History and Future of High Power Microwaves

High power microwaves ( $>$ 100-MW peak power, frequencies between 1 and 300 GHz) began emerging some 50 years ago as a new technology enabling new applications and offering innovative approaches to the existing applications. It is the result of the confluence of several historical trends: efforts to control thermonuclear fusion, development of intense electron beams, and plasma physics. The initial "golden age" of HPM, which lasted till the 1990s, had the character of a power derby, achieving $\sim$ 10 GW. This ended with the sobering realization that device development was stalling around 10-GW peak power and 1-kJ pulse energy. This was in part because of pulse shortening, a decrease in pulselength as peak power increases.

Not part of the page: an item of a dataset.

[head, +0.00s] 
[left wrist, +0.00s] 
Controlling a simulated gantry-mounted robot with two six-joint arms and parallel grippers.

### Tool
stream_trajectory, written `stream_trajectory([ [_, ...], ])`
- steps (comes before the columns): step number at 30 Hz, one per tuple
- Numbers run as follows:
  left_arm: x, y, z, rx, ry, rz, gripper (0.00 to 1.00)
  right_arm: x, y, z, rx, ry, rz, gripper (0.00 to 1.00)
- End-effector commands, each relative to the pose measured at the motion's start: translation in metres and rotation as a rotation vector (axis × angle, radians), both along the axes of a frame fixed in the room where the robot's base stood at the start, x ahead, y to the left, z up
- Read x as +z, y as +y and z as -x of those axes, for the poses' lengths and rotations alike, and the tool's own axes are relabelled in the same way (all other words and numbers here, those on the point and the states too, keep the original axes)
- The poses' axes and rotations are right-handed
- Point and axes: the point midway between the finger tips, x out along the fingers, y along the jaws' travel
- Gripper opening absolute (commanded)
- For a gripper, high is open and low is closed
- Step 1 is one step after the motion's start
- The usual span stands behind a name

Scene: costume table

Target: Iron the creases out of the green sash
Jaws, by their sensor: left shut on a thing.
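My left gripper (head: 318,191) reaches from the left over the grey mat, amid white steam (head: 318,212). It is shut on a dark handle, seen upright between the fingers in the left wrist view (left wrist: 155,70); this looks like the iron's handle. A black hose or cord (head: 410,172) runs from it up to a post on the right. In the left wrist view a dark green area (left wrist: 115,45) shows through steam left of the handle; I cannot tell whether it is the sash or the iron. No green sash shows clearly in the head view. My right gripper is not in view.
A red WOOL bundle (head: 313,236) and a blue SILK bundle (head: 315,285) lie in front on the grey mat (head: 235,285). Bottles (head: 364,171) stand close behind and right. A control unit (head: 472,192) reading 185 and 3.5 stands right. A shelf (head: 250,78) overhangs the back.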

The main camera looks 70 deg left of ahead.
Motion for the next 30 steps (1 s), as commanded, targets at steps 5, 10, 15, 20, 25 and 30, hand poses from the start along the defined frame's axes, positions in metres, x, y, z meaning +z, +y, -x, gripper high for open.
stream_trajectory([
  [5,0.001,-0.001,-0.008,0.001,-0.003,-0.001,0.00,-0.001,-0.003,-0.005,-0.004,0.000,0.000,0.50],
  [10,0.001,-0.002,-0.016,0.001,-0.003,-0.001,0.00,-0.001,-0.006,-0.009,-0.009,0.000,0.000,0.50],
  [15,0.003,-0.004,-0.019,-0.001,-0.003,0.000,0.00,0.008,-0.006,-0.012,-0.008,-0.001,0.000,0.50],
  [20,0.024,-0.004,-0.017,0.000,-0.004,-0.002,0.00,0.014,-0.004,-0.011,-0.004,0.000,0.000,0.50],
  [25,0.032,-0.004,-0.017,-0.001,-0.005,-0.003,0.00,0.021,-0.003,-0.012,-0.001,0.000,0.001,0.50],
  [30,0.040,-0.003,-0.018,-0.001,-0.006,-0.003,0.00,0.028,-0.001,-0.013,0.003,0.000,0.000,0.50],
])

The ultimate limits on HPM single-source peak power are still not well known; combining sources via phase locking is a way forward. Now, there is increasing interest in higher frequencies for directed energy weapons in the $X$ -band to Ka-band. During the Cold War era, the most comprehensive HPM research programs were in the United States and Russia, spreading in Europe to the U.K., France, Sweden, and Germany. China now has the world's largest HPM program, investigating most source types, including some innovative configurations, which combine source types. Particle-in-cell (PIC) codes have altered the basic paradigm of HPM source design. Future trends will be HPM weapons deployment (several new types of HPM weapons have emerged, including space-to space weapons, a new theater for HPM), multispectral sources, dispersion engineering, phase coherence used to combine two or more sources, increasing interest in higher frequencies, particularly the Ka-band, accelerating research on HPM amplifiers, and use of metamaterials and 3-D printing ("additive manufacturing"). Supporting technologies that are advancing are solid-state pulsed power drivers, linear transformer drivers, and compact pulsed power.